Прилетает оттуда, откуда уже не возвращаются, и на ухо, своим абсолютно ни на чей непохожим голосом, басит мне: «Уля, не ссым в тумане, мы в аэроплане!» Я вспоминаю историю нашего знакомства, непростых взаимоотношений, ещё более непростую историю её ухода из жизни, похороны, которым позавидовал бы Гоголь, и потихоньку начинаю приходить в себя.
Мы познакомились, когда мне было 18, а ей — 55. Вернее, нас познакомили. Прошло всего пару месяцев с нашего поступления в семинарию, когда отец Олег, крёстный отец Элки и по совместительству преподаватель Священной истории Ветхого Завета, привёл нас, пятерых первокурсниц, к ней в гости.

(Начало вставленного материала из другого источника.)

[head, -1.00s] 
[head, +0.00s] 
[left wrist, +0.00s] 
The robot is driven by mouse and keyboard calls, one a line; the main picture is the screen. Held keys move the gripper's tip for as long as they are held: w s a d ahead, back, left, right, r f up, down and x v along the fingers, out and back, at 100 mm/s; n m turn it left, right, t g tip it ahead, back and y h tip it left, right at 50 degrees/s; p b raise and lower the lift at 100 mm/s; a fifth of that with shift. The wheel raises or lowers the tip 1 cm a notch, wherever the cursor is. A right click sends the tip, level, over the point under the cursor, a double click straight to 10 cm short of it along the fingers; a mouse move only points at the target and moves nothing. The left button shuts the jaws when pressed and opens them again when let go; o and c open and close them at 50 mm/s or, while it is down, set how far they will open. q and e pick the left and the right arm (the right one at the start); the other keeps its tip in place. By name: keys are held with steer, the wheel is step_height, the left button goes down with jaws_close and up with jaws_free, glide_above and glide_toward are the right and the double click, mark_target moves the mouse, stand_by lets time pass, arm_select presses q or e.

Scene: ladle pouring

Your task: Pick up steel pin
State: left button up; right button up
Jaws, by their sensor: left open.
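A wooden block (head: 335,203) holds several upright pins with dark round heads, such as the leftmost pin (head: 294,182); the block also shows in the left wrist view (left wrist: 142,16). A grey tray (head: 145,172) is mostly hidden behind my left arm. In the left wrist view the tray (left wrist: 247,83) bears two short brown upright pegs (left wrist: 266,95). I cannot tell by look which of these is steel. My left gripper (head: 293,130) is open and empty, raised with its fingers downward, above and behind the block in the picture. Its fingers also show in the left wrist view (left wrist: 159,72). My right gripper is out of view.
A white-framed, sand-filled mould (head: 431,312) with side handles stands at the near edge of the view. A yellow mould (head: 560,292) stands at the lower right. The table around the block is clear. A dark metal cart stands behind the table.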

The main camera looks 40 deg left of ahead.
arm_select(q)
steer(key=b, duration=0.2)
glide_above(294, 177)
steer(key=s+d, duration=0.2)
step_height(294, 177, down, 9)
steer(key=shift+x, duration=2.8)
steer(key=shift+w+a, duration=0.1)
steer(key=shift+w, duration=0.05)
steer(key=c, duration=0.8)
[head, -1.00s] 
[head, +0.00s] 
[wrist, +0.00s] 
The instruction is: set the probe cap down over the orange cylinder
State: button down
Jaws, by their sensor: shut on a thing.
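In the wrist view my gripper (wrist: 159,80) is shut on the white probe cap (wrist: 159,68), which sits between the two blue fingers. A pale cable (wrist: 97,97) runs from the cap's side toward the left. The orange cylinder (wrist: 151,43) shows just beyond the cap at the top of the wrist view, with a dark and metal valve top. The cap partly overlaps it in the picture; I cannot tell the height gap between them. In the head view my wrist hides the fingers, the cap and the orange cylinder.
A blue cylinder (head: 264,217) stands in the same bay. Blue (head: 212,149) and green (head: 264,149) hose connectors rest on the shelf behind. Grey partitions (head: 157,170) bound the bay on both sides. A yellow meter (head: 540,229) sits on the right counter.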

Единственная характеристика, которую дал Элке отец Олег по дороге к её дому: «Уникальный человек, уникальный… Сложный… Инвалид. 30 лет прикована к постели». Мы приготовились к страшному. Картины, которые рисовало наше, на тот момент ещё не очень развитое воображение, ничего более приличного, чем утка, пролежни и измождённое тело на жёлтом, дурно пахнущем матрасе, предложить не могло, и мы в унынии шли «за послушание» с отцом Олегом, ожидая чего угодно, но только не того, что мы увидели.
В уютной, параноидально чистотой квартире, за столом сидела женщина. Нет, не так. За столом сидела Алла Пугачева образца 1984 года. Только блондинка. Во всём остальном, включая бант в причёске и ироничный, цепкий взгляд — это была она. Примадонна. С идеальным кровавым маникюром на искривлённых ревматоидным полиартритом пальцах и невероятным голосом Бони Тайлер, только октавкой пониже.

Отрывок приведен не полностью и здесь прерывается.